For context, the healthiest packaged breads on the market typically hit 4 to 5 grams of fiber per slice with short ingredient lists and no corn syrup. Brownberry’s better varieties come close to that standard but don’t quite match brands built specifically around minimal processing. Its less nutritious varieties, particularly the softer white and light options, offer little advantage over generic store-brand bread.

Whole Grain vs. Whole Wheat Labels

Brownberry uses “Whole Grains” as a product line name, which can be confusing. A bread labeled “Whole Grains” might still contain a significant amount of refined flour.

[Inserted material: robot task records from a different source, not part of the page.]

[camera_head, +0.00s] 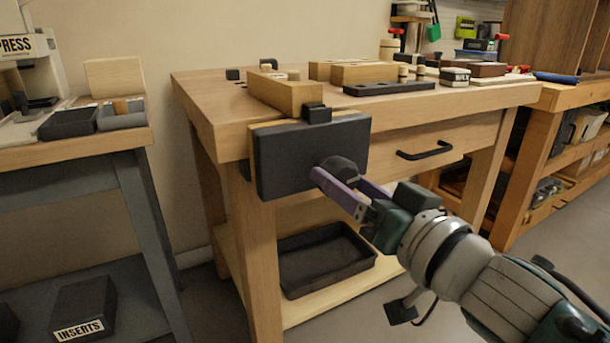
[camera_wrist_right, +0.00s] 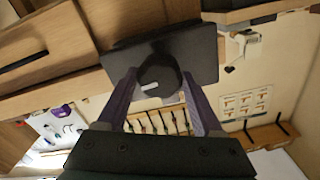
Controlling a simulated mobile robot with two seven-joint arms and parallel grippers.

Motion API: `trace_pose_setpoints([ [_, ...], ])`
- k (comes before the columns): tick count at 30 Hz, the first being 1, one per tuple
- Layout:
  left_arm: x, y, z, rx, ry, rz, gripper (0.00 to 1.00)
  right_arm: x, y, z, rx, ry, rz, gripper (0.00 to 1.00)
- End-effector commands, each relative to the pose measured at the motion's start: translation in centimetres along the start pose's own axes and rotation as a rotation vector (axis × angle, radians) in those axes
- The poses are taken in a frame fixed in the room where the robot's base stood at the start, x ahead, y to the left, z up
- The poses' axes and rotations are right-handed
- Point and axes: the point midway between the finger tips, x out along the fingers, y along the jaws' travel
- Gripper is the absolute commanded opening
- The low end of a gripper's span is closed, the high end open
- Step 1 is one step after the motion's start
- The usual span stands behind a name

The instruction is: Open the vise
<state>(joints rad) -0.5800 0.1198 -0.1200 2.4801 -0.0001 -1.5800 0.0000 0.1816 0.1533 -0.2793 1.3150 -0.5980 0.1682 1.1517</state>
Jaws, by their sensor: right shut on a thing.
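The vise's dark front jaw plate (camera_head: 285,160) is on the near left end of the wooden workbench, with a thin wooden layer behind it. A dark round knob (camera_head: 345,167) sticks out of the plate's front. My right gripper (camera_head: 340,180) has its two purple fingers around the knob and is shut on it. In the right wrist view the knob (camera_wrist_right: 158,75) sits between the fingertips, with a small pale mark on its face; the jaw plate (camera_wrist_right: 205,52) is behind it. My left gripper is not in view.
The wooden workbench (camera_head: 210,105) carries wooden blocks and a dark bar (camera_head: 388,88). Its drawer has a black handle (camera_head: 424,151). A black tray (camera_head: 325,262) lies on the lower shelf. A side table with a press stands at left, with a floor gap between.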

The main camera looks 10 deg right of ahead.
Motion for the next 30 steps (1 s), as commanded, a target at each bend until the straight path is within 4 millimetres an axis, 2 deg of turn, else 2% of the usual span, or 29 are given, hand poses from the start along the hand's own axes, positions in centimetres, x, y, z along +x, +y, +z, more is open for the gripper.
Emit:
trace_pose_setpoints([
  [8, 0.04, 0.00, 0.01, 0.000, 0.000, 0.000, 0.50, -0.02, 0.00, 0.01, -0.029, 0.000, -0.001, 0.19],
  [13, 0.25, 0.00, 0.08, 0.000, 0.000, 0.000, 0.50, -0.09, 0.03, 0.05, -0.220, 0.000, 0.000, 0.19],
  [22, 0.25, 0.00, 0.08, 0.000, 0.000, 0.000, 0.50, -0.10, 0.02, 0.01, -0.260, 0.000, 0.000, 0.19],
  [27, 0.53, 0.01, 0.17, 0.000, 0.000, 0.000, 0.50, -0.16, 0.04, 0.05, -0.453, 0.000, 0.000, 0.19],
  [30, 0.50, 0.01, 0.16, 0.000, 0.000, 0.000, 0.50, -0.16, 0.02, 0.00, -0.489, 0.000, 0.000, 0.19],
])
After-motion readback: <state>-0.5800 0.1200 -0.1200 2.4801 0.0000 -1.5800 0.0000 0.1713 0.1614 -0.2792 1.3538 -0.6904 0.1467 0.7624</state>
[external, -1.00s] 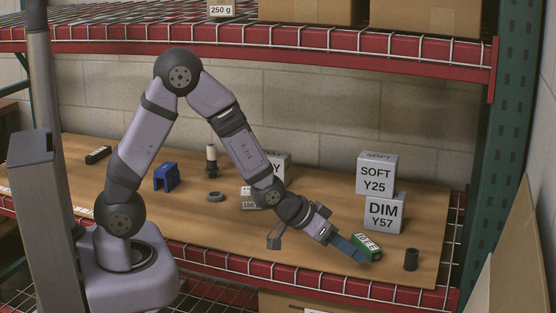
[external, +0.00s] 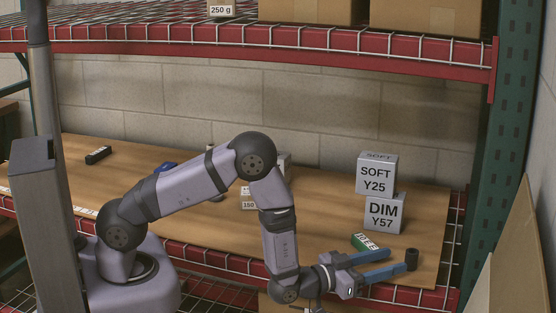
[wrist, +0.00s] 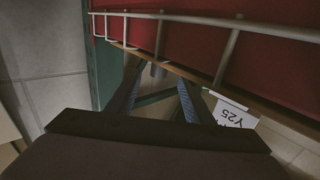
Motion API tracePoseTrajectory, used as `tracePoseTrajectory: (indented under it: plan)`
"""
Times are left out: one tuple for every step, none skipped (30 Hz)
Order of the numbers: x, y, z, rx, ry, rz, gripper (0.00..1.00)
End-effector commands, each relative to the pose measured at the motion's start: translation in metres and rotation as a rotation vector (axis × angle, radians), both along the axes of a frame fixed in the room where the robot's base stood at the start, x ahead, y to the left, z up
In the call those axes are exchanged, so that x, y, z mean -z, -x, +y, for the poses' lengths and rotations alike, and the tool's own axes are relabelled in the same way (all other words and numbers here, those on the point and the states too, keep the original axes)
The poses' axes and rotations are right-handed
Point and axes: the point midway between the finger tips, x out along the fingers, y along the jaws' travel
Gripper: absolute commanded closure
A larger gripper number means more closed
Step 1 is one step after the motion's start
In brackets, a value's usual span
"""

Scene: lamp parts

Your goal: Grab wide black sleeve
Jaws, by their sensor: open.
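The wide black sleeve (external: 411,259) stands upright near the right end of the wooden board. My gripper (external: 397,259) is low over the board, just left of the sleeve, with its blue fingers spread and pointing right at it. The fingertips are at or very near the sleeve; I cannot tell whether they touch it.
A green labelled box (external: 364,242) lies right behind my fingers. The board's front edge and a red shelf beam (external: 425,298) are close in front.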

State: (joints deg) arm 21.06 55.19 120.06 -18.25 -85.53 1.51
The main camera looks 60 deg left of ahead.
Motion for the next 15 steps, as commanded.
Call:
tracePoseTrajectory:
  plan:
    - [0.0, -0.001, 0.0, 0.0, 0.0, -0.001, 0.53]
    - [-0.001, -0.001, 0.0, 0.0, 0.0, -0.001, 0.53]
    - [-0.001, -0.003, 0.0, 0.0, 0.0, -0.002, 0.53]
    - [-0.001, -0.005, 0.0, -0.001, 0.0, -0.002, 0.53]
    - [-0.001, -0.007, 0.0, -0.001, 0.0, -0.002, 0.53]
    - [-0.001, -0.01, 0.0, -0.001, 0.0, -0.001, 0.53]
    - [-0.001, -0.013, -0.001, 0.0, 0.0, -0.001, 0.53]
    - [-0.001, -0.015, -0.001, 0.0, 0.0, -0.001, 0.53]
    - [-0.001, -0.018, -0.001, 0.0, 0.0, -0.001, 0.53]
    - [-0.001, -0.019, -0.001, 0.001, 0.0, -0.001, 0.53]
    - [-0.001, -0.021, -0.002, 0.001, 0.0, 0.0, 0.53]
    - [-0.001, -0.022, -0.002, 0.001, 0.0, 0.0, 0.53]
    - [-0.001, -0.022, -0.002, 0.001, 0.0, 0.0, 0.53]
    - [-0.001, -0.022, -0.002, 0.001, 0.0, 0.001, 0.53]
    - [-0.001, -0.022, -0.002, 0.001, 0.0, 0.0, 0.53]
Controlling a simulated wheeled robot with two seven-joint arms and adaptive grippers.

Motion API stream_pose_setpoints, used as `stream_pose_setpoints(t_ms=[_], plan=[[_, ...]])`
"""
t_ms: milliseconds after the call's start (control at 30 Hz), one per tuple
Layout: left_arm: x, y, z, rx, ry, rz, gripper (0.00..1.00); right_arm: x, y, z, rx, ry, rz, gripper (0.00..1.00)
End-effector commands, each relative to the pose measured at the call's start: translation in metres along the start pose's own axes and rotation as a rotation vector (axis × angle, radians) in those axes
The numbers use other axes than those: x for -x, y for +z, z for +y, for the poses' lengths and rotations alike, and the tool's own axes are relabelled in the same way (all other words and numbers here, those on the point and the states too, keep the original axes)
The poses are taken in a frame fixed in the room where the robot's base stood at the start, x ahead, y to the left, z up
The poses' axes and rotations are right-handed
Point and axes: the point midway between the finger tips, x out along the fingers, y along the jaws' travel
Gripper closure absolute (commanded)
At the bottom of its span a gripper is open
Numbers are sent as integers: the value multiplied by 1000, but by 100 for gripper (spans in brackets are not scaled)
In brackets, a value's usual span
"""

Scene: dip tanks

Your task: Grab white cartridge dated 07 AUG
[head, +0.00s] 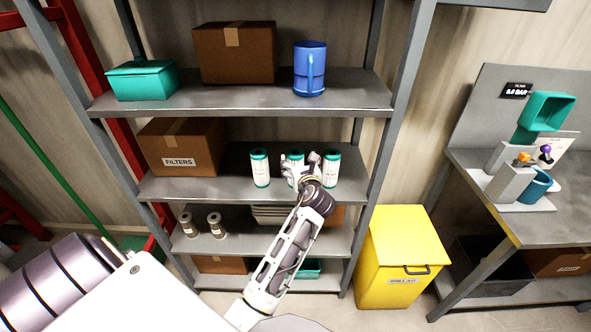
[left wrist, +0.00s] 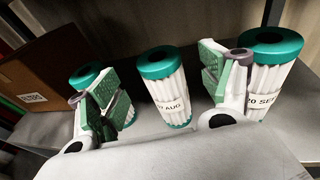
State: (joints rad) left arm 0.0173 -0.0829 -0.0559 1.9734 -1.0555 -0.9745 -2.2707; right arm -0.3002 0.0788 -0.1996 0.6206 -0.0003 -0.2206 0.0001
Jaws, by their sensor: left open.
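Three white pleated cartridges with green end caps stand upright in a row on the middle shelf (head: 220,186). The middle cartridge (head: 295,154), partly hidden by my gripper, has a label ending in "7 AUG" in the left wrist view (left wrist: 166,88). The left cartridge (head: 260,170) is partly behind a finger in the wrist view, its date hidden. The right cartridge (head: 331,170) reads "20 SEP", partly cut off. My left gripper (head: 301,164) is open in front of the middle cartridge, which appears between its green-padded fingers (left wrist: 163,88). I cannot tell any contact. My right gripper is not in view.
A "FILTERS" box (head: 185,148) stands left on the same shelf. A yellow bin (head: 402,258) and a workbench (head: 500,180) stand to the right.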

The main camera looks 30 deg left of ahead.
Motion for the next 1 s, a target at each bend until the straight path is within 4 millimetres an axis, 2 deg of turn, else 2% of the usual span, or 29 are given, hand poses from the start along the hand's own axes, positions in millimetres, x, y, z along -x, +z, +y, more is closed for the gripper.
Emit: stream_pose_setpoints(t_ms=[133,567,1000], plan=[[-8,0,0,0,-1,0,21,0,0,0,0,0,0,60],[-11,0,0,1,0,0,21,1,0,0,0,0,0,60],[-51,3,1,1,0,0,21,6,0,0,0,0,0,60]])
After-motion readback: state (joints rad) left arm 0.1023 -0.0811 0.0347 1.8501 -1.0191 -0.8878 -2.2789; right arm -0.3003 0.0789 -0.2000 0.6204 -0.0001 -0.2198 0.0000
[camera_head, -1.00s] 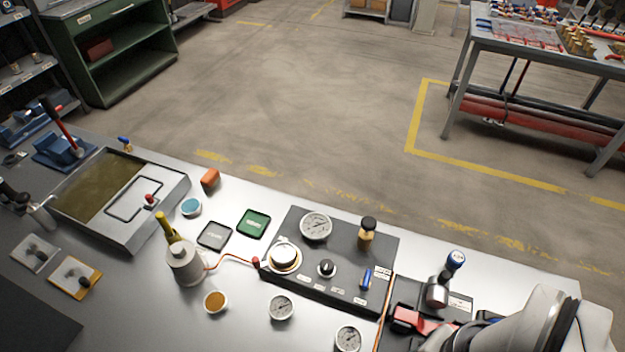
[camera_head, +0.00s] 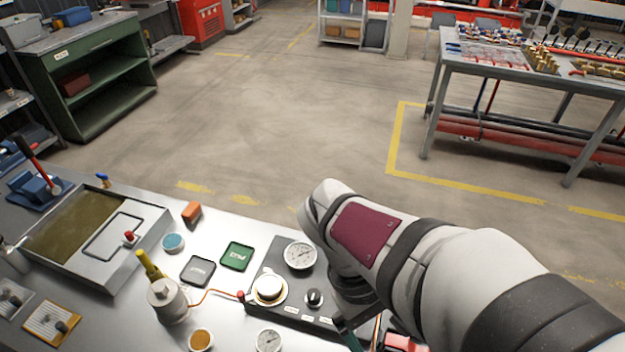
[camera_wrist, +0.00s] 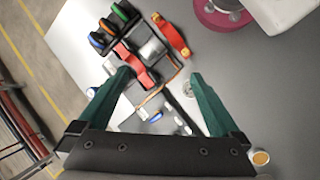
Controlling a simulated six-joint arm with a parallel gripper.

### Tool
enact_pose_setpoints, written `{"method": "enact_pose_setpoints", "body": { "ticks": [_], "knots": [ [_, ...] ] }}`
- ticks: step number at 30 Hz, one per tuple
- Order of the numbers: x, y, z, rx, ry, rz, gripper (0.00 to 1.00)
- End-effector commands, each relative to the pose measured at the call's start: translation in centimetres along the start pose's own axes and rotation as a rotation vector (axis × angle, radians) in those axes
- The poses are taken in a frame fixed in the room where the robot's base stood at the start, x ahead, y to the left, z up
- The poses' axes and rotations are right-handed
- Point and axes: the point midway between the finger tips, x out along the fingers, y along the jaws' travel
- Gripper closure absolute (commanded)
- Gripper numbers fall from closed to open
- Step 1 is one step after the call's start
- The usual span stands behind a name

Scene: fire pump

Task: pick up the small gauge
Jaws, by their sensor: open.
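A small round gauge (camera_head: 268,341) with a white dial lies on the steel bench near the bottom edge of the head view, in front of the black panel (camera_head: 262,312). A larger gauge (camera_head: 300,255) is set on that panel. My gripper (camera_wrist: 160,76) is open and empty, its two green fingers spread above the bench in the wrist view. In the head view my arm hides most of it. A small pale round thing (camera_wrist: 187,89) shows beside the right finger; I cannot tell if it is a gauge.
A red clamp-like part (camera_wrist: 133,66) and colored rings (camera_wrist: 108,28) lie beyond the fingers. An orange-filled cup (camera_head: 201,340), a grey bottle-like vessel (camera_head: 167,298), a green tile (camera_head: 237,256) and a shallow tank (camera_head: 95,238) stand to the left. A copper strip crosses the bench.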

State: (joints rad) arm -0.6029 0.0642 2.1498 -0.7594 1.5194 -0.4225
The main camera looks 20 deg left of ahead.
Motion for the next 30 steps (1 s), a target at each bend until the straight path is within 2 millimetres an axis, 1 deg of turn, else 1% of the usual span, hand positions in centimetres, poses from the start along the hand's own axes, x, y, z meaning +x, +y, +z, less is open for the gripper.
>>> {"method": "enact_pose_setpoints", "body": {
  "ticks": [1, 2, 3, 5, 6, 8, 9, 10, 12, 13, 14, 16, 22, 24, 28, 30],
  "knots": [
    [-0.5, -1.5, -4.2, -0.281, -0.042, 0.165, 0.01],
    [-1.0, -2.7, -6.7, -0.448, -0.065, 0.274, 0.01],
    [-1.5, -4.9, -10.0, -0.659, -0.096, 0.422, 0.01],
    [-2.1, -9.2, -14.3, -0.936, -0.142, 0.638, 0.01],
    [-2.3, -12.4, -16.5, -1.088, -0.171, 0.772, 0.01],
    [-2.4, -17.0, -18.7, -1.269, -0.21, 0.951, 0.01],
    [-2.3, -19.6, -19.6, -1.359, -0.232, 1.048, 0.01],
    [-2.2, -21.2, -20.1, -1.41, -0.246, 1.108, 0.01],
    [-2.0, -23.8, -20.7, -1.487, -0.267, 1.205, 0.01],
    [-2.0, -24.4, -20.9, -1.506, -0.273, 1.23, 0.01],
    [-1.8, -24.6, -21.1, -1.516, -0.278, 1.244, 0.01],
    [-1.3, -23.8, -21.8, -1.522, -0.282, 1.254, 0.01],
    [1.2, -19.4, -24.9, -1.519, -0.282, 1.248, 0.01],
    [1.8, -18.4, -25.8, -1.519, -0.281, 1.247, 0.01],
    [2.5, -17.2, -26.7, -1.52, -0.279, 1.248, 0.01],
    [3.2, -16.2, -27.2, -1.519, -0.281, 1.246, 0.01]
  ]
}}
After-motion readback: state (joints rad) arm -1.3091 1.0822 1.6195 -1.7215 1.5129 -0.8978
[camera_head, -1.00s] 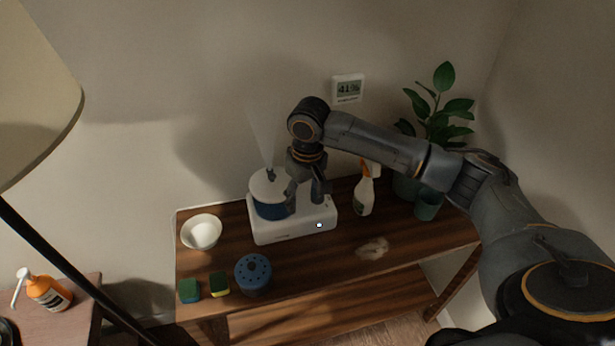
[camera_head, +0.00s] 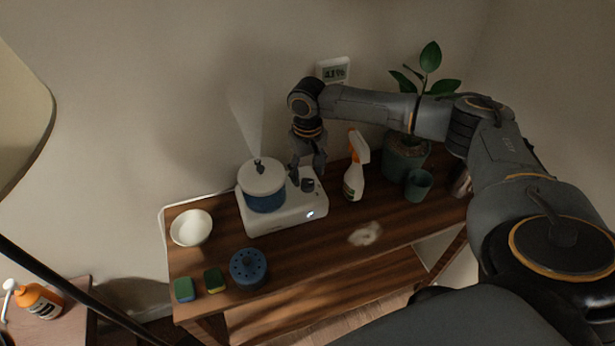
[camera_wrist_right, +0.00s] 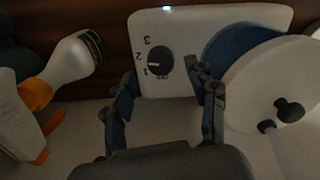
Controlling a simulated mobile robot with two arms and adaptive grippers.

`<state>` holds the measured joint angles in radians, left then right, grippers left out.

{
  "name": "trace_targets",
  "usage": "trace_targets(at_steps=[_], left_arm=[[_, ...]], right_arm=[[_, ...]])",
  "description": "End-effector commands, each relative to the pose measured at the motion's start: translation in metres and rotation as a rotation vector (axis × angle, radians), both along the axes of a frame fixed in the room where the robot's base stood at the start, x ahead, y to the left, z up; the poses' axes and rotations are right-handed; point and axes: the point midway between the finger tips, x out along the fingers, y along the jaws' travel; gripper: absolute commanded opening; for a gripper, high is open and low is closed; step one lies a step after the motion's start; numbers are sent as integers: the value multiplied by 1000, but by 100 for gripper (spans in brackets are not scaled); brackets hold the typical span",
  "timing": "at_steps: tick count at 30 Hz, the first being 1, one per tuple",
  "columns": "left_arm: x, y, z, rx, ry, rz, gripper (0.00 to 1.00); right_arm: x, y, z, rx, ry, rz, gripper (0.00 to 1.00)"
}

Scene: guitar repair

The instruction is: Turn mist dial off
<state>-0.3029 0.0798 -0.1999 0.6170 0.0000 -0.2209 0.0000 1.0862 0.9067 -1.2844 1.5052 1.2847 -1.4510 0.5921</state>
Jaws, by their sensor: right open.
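The white humidifier base (camera_head: 283,216) stands on the wooden table with a blue tank (camera_head: 265,201) under a white lid. Pale mist (camera_head: 247,115) rises from its nozzle. The black dial (camera_head: 308,185) sits on the base; in the right wrist view the dial (camera_wrist_right: 159,62) shows a white mark pointing left, near printed 1 and 2. A small light (camera_wrist_right: 167,8) glows on the base edge. My right gripper (camera_head: 308,166) is open above the dial, its fingers (camera_wrist_right: 167,82) on either side in the wrist view; contact cannot be told. My left gripper is not in view.
A spray bottle (camera_head: 355,168) stands close right of the humidifier, with a potted plant (camera_head: 407,158) and green cup (camera_head: 418,185) beyond. A white bowl (camera_head: 191,228), sponges (camera_head: 184,290) and a blue round holder (camera_head: 248,268) lie left and front. A wall display (camera_head: 334,71) hangs behind.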

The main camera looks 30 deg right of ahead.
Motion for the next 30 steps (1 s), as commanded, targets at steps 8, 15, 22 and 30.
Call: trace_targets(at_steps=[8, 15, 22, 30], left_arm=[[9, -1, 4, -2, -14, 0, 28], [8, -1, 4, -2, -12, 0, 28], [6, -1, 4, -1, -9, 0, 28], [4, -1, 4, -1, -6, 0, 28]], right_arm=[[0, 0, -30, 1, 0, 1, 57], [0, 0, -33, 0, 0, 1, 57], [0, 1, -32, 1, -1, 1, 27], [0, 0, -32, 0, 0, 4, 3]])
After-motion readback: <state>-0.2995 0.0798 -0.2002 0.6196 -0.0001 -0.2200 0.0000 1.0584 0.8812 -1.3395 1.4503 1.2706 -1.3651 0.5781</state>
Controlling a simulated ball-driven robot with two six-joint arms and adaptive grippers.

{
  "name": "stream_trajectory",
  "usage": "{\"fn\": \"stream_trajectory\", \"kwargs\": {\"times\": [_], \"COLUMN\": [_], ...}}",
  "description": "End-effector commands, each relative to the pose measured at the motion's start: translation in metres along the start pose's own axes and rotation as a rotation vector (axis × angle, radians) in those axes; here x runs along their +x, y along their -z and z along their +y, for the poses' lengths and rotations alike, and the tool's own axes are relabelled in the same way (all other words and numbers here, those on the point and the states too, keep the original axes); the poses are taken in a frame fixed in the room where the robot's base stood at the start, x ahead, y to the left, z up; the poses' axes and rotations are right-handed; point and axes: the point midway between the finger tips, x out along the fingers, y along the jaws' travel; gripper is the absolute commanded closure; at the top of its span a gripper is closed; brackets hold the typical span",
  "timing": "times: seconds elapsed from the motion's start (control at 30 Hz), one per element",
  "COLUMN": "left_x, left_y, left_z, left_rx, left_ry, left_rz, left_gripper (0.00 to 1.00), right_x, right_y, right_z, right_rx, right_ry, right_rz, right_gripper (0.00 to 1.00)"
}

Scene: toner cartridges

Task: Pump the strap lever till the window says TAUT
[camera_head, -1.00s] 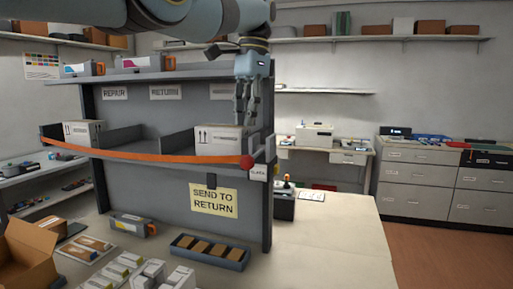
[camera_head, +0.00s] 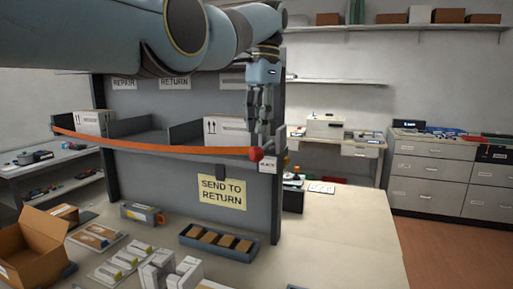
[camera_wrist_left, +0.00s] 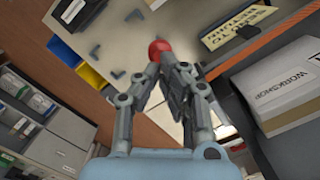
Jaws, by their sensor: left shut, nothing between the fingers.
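The orange strap (camera_head: 160,147) runs across the front of the grey rack and sags in the middle. At its right end is the strap lever with a red knob (camera_head: 256,154); the knob also shows in the wrist view (camera_wrist_left: 158,48). Beside it, a small white window (camera_head: 268,166) carries tiny text that seems to read SLACK. My left gripper (camera_head: 259,134) points down just above the knob, shut and empty. In the wrist view its fingertips (camera_wrist_left: 166,66) meet close to the knob; whether they touch cannot be told. My right gripper is not in view.
A white carton (camera_head: 226,131) stands on the rack shelf behind the strap, left of my gripper.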

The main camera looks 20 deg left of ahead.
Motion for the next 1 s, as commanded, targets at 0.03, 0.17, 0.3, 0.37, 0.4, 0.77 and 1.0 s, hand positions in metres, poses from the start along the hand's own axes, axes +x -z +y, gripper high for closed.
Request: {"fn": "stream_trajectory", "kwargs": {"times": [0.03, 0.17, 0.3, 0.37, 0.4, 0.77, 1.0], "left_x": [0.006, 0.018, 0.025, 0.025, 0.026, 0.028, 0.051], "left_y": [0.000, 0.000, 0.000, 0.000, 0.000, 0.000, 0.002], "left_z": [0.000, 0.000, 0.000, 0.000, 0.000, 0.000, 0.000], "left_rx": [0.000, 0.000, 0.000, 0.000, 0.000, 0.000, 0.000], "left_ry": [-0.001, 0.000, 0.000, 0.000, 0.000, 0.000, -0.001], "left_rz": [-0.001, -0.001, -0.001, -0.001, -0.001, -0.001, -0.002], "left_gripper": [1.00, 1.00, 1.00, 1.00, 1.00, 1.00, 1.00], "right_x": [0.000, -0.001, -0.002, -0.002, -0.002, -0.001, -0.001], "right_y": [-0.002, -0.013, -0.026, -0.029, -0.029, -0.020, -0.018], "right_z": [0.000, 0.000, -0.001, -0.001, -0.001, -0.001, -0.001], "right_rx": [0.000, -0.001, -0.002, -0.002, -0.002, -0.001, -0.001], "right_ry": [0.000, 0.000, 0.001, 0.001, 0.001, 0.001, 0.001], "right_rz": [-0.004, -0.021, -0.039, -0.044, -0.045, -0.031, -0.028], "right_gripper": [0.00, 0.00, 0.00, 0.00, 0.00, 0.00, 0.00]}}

The key distinction is whether the product says “100% Whole Wheat” or simply “Whole Grains” with enriched flour listed first. In the Natural Soft Wheat variety, for instance, enriched wheat flour is the primary ingredient, making it mostly refined grain despite the packaging suggesting otherwise.

Whole grains keep the bran, germ, and endosperm intact, which preserves fiber, B vitamins, and minerals. Refined flour strips out the bran and germ, then adds back a few synthetic vitamins (that’s what “enriched” means). The fiber and many of the original nutrients are lost. When whole wheat flour appears low on an ingredient list, the bread is functionally closer to white bread with a brown tint than to a true whole grain product.